Look for specialized summer programs to help you improve your proficiency and delve more deeply into your field. If at all possible, take private lessons (either in person or online) and practice, practice, practice! Learn everything you can about the various technologies used in the fields you’re interested in and seek out people who are employed in those fields to learn more about what their jobs entail and to gain suggestions.

 

3. Learn More About Your College Options

Conservatories, arts schools, and traditional universities all offer programs for arts students. Talk to your school counselor and arts teachers about degree pathways and take time to learn about the options available in your field of interest.

Some great websites and articles to help you kick off your research include:

 

4. Use Your Junior Year to Kick Your Search Into High Gear

Talk with your counselor as well as your teachers and parents about your arts interest and research college options. Start thinking about who you’ll ask to provide references, look for scholarship opportunities, and brainstorm topics for your college essays. Visit college websites. See what each school has to offer, the classes you’ll be required to take, and the application and audition/portfolio requirements.
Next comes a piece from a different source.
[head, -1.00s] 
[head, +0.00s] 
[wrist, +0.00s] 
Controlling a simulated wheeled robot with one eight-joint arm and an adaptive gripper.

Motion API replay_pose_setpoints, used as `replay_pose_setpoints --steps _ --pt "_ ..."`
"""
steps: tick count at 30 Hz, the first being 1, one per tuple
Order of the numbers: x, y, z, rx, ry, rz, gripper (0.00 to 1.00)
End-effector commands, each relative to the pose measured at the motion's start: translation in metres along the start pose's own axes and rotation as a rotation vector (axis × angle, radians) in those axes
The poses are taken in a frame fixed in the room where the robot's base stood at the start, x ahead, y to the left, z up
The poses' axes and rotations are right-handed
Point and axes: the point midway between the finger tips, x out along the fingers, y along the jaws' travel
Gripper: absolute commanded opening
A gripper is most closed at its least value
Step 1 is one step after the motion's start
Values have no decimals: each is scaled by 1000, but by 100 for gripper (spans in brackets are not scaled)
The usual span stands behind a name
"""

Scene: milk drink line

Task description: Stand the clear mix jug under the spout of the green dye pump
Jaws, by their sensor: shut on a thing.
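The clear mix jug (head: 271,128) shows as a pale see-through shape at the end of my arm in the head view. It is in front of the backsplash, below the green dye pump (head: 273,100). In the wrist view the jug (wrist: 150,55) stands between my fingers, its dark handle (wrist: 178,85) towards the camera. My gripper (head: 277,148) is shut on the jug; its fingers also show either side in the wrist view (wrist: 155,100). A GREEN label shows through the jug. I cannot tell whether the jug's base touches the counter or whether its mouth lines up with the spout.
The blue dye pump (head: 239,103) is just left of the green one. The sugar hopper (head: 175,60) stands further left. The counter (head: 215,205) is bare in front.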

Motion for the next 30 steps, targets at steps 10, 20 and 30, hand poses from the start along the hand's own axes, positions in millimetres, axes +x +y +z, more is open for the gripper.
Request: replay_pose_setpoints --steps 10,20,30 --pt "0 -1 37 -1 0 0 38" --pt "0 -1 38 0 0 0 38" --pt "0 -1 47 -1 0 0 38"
Attend college fairs and use those opportunities to reach out to school reps with any questions that aren’t answered on their websites. Also check out the helpful videos on the Workshops for Arts Students page.

If you’re passionate about an area of the arts and another subject, learn more about double majoring. If in-person visits are permissible, consider which schools make sense to visit. And, if applicable, inquire about trial lessons from schools you’re interested in applying to.

See if you’ll need to take the PSAT and prepare for it since many schools offer National Merit Scholarships to finalists. Start preparing your audition and/or portfolio. If applicable, begin to practice your audition pieces in front of a live audience of parents, friends, neighbors, teachers, etc. This will help you become comfortable with the routine of doing an audition.

 

5. Stay on Track

Continue to pursue your arts interests and consider whether majoring or minoring in the arts is the best fit. Also consider what type of experience you want from your college years. Do you want to focus solely on the arts, or are you interested in taking courses in other areas as well? This will have a great bearing on which schools you’ll want to apply to. Find out whether you need to take the SAT or ACT. Consider a prep course or at least some type of online preparation.

Make a spreadsheet of key dates and application/audition requirements for each school you plan to apply to. No two schools are alike so read their requirements very carefully. Fill out the FAFSA (Free Application for Federal Student Aid) starting Oct. 1 of your senior year, even if you’re not sure you qualify. Check to see if any of the schools you’re applying to require any other financial forms, such as the CSS Profile.

Check in with your counselor to ensure you’re applying to a good mix of schools that offer what you want to study. Your list of colleges should include at least one or two schools that are likely to accept you. Stay on top of your applications and apply before the deadlines.